##### DATASET ROWS #####

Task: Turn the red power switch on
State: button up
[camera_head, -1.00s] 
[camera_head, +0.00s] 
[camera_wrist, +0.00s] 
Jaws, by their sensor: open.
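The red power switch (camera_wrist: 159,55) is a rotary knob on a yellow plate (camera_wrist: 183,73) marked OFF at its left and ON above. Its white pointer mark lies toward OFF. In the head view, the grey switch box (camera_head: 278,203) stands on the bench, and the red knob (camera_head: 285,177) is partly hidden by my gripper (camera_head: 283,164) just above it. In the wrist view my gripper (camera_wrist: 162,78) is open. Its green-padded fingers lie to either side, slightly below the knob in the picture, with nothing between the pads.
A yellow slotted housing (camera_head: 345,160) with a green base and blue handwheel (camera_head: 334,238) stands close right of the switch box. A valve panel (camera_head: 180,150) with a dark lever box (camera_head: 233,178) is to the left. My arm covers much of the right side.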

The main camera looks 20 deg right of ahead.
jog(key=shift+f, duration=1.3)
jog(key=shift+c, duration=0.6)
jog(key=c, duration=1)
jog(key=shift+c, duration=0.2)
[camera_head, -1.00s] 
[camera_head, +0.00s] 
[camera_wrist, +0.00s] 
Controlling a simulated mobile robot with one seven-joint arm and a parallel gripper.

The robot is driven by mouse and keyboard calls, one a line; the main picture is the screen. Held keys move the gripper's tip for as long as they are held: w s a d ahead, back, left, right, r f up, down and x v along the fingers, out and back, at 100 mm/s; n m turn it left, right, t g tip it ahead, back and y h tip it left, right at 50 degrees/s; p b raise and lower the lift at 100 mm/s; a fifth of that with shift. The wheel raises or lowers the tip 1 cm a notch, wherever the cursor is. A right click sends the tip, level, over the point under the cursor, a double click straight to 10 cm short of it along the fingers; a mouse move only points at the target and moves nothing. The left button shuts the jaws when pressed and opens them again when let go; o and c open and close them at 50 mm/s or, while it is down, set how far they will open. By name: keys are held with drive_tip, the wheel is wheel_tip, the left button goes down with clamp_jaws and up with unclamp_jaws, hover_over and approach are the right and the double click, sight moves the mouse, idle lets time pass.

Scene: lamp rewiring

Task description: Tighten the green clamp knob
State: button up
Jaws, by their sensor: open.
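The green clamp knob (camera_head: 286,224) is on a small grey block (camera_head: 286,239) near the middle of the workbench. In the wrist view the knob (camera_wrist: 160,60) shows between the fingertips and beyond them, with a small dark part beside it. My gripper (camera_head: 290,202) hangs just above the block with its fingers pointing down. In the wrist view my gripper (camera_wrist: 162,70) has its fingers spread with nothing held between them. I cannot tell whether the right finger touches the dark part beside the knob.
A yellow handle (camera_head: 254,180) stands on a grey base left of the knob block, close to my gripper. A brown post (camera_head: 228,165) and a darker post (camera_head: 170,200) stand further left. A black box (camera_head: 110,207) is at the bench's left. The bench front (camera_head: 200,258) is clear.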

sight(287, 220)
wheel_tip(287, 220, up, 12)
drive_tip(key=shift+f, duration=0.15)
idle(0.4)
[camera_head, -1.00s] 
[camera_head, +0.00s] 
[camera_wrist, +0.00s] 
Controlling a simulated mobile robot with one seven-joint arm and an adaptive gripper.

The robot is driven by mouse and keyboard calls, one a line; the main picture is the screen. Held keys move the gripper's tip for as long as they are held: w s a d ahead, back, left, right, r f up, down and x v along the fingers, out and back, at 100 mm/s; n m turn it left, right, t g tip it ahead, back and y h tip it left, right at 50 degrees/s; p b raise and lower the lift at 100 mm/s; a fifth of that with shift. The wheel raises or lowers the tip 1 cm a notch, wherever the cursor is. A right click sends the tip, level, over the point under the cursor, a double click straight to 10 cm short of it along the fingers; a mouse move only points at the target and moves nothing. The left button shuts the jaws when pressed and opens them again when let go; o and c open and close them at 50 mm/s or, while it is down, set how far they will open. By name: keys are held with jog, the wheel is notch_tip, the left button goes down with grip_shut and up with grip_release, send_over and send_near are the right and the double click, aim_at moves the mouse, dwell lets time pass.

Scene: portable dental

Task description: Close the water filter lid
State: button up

#####

WORK INSTRUCTIONS —
Return what is listed above, exactly and completely.

THE COMPLETED TASK —
Task: Turn the red power switch on
State: button up
[camera_head, -1.00s] 
[camera_head, +0.00s] 
[camera_wrist, +0.00s] 
Jaws, by their sensor: open.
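The red power switch (camera_wrist: 159,55) is a rotary knob on a yellow plate (camera_wrist: 183,73) marked OFF at its left and ON above. Its white pointer mark lies toward OFF. In the head view, the grey switch box (camera_head: 278,203) stands on the bench, and the red knob (camera_head: 285,177) is partly hidden by my gripper (camera_head: 283,164) just above it. In the wrist view my gripper (camera_wrist: 162,78) is open. Its green-padded fingers lie to either side, slightly below the knob in the picture, with nothing between the pads.
A yellow slotted housing (camera_head: 345,160) with a green base and blue handwheel (camera_head: 334,238) stands close right of the switch box. A valve panel (camera_head: 180,150) with a dark lever box (camera_head: 233,178) is to the left. My arm covers much of the right side.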

The main camera looks 20 deg right of ahead.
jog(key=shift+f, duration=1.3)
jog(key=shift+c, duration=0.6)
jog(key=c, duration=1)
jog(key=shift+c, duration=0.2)
[camera_head, -1.00s] 
[camera_head, +0.00s] 
[camera_wrist, +0.00s] 
Controlling a simulated mobile robot with one seven-joint arm and a parallel gripper.

The robot is driven by mouse and keyboard calls, one a line; the main picture is the screen. Held keys move the gripper's tip for as long as they are held: w s a d ahead, back, left, right, r f up, down and x v along the fingers, out and back, at 100 mm/s; n m turn it left, right, t g tip it ahead, back and y h tip it left, right at 50 degrees/s; p b raise and lower the lift at 100 mm/s; a fifth of that with shift. The wheel raises or lowers the tip 1 cm a notch, wherever the cursor is. A right click sends the tip, level, over the point under the cursor, a double click straight to 10 cm short of it along the fingers; a mouse move only points at the target and moves nothing. The left button shuts the jaws when pressed and opens them again when let go; o and c open and close them at 50 mm/s or, while it is down, set how far they will open. By name: keys are held with drive_tip, the wheel is wheel_tip, the left button goes down with clamp_jaws and up with unclamp_jaws, hover_over and approach are the right and the double click, sight moves the mouse, idle lets time pass.

Scene: lamp rewiring

Task description: Tighten the green clamp knob
State: button up
Jaws, by their sensor: open.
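The green clamp knob (camera_head: 286,224) is on a small grey block (camera_head: 286,239) near the middle of the workbench. In the wrist view the knob (camera_wrist: 160,60) shows between the fingertips and beyond them, with a small dark part beside it. My gripper (camera_head: 290,202) hangs just above the block with its fingers pointing down. In the wrist view my gripper (camera_wrist: 162,70) has its fingers spread with nothing held between them. I cannot tell whether the right finger touches the dark part beside the knob.
A yellow handle (camera_head: 254,180) stands on a grey base left of the knob block, close to my gripper. A brown post (camera_head: 228,165) and a darker post (camera_head: 170,200) stand further left. A black box (camera_head: 110,207) is at the bench's left. The bench front (camera_head: 200,258) is clear.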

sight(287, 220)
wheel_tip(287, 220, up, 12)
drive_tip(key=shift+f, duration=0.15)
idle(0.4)
[camera_head, -1.00s] 
[camera_head, +0.00s] 
[camera_wrist, +0.00s] 
Controlling a simulated mobile robot with one seven-joint arm and an adaptive gripper.

The robot is driven by mouse and keyboard calls, one a line; the main picture is the screen. Held keys move the gripper's tip for as long as they are held: w s a d ahead, back, left, right, r f up, down and x v along the fingers, out and back, at 100 mm/s; n m turn it left, right, t g tip it ahead, back and y h tip it left, right at 50 degrees/s; p b raise and lower the lift at 100 mm/s; a fifth of that with shift. The wheel raises or lowers the tip 1 cm a notch, wherever the cursor is. A right click sends the tip, level, over the point under the cursor, a double click straight to 10 cm short of it along the fingers; a mouse move only points at the target and moves nothing. The left button shuts the jaws when pressed and opens them again when let go; o and c open and close them at 50 mm/s or, while it is down, set how far they will open. By name: keys are held with jog, the wheel is notch_tip, the left button goes down with grip_shut and up with grip_release, send_over and send_near are the right and the double click, aim_at moves the mouse, dwell lets time pass.

Scene: portable dental

Task description: Close the water filter lid
State: button up

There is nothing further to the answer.